I broke your heart. / Now barefoot I tread / on shards.
Such is the elegant simplicity—a whole poem in ten words, vibrating with image and emotion—of the best-selling Russian poet Vera Pavlova. The one hundred poems in this book, her first full-length volume in English, all have the same salty immediacy, as if spoken by a woman who feels that, as the title poem concludes, “If there was nothing to regret, / there was nothing to desire.”
Pavlova’s economy and directness make her delightfully accessible to us in all of the widely ranging topics she covers here: love, both sexual and the love that reaches beyond sex; motherhood; the memories of childhood that continue to feed us; our lives as passionate souls abroad in the world and the fullness of experience that entails. Expertly translated by her husband, Steven Seymour, Pavlova’s poems are highly disciplined miniatures, exhorting us without hesitation: “Enough painkilling, heal. / Enough cajoling, command.”
It is a great pleasure to discover a new Russian poet—one who storms our hearts with pure talent and a seemingly effortless gift for shaping poems.
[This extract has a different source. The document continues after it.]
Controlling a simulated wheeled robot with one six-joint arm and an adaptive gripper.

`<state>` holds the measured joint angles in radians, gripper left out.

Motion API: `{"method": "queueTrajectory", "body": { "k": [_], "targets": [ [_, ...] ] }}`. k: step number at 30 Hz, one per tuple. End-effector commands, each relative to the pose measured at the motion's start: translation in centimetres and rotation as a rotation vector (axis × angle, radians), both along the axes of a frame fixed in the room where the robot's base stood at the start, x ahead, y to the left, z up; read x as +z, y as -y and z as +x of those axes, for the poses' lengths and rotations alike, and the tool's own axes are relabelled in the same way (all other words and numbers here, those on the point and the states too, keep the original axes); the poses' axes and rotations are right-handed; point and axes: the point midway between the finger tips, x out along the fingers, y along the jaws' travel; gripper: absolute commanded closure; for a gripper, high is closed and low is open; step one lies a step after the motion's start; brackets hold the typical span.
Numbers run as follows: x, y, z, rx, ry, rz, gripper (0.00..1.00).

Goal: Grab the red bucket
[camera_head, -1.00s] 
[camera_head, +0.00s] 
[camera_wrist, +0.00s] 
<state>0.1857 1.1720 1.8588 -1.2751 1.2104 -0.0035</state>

Vera Pavlova was born in Moscow. She is the author of fourteen collections of poetry, four opera librettos, and numerous essays on musicology. Her work has been translated into eighteen languages. She is the recipient of several awards and is one of the best-selling poets in Russia.Steven Seymour is a professional interpreter and translator of Russian, Polish, and French. His English translations of Vera Pavlova’s poems have appeared in Tin House and The New Yorker.